All associations with Taken series of movies have to be left at the cinema door, and one should purely enjoy this movie on its own merit.
The premise of the movie is downright intriguing and suspenseful. Michael, husband to his doting wife Karen, and father to his son Danny, commutes to work daily and has a small of group of friends he meets with every day on the train. However, this day, Michael has been laid off from work, and with two mortgages taken out and a son to put through college, he doesn’t know what to do.
Once aboard the train, he realizes his cell phone has been pickpocketed which further dampens his day.
A mysterious woman by the name of Joanna sits across from Michael and proposes an interesting proposition. She poses a hypothetical situation to him: “what if I told you that you had to one little thing?” Michael is intrigued and asks what it is. She tells him that he needs to find a certain person on board this train and track down his baggage. He asks why he would do something like this. She tells him that he will get $100,000 if he manages to find the person, who goes by the name “Prynne.” Plus, there is $25,000 hidden in the toilet to start him off!
Of course, till now, the conversation is all hypothetical, but she further pushes him and tells him there is money hidden in the toilet. And, oh yes, there is a deadline too– the person needs to be found before the train stops at Cold Springs, which is four stops away! With that, she gets up to leave the train and asks Michael to question one thing: “What kind of man are you?”
Michael is of course confused at this point and shrugs it off. But the money is much needed, and so against better judgment, he actually finds the money hidden in the toilet.
What follows is an extremely suspenseful, cat and mouse game, all set in the confined space of the train. Michael has to find Prynne, track his baggage and receive the money. Of course, it’s not that easy.
Jaume Collet-Sera, the director of other movies such as The Shallows, Orphan, and Non-Stop, brilliantly weaves a brilliant movie that hooks you right from the start. It’s not easy to place a movie within a limited space of train and to rack up the tension level. There are definite influences of Hitchcock and Agatha Christie, but The Commuter holds up on its own. At moments I was reminded of Speed too, while other moments made me feel like I was watching a sped up version of Murder on the Orient Express high on drugs!
Liam Neeson, such a great actor. He makes you feel for his character and you are rooting for him all the way to the end. He’s an everyday man who is caught up in extraordinary circumstances and as we go along with him on his journey, we too wonder what we would have done. The action sequences are amazingly handled and each punch and kick can be felt intensely.
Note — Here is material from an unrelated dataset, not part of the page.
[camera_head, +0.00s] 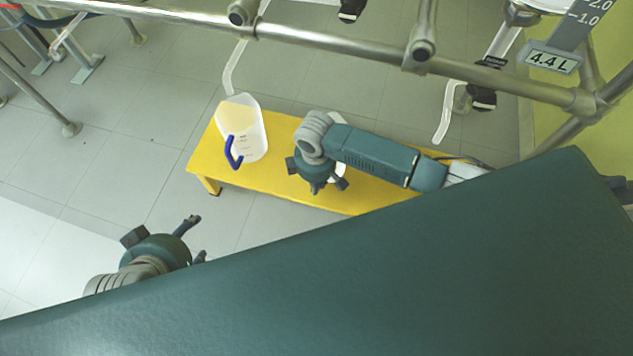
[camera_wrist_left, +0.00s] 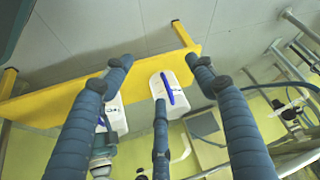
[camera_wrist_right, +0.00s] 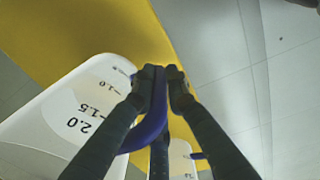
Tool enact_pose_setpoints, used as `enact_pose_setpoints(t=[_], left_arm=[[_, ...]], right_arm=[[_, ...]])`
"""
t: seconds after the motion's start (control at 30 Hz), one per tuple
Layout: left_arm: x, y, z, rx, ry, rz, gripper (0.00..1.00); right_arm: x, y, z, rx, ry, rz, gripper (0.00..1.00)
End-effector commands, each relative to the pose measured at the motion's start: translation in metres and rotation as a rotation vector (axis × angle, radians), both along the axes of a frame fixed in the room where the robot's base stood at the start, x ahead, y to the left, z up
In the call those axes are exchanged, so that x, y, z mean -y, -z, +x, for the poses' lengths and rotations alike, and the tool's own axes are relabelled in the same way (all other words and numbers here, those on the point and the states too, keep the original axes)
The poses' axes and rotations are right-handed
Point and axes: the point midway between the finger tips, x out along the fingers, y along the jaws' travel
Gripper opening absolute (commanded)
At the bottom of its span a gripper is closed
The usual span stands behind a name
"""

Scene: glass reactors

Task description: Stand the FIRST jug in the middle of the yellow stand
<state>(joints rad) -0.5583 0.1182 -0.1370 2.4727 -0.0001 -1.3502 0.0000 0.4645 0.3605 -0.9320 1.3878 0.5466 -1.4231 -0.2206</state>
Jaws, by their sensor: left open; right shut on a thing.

However, what made me scream out loud in the cinema was the end train crash scene. It was so damn intense I was ducking my head, turning my head to the side and screaming out loud. The entire sequence was well crafted, I felt like I was sitting right there on the train. If only my recliner chair were in 4D and moved around, I would definitely felt like one of the train passengers.
However, one of the major highlights for me in the movie was how Michael and his son Danny shared their love for reading classic (including The Lord of the Flies, which actually serves as a foreshadow to the movie!) These classic books played an important role in their interactions and made for a unique relationship between the two.
The Commuter made for a fun night out with friends and it’s purely watchable.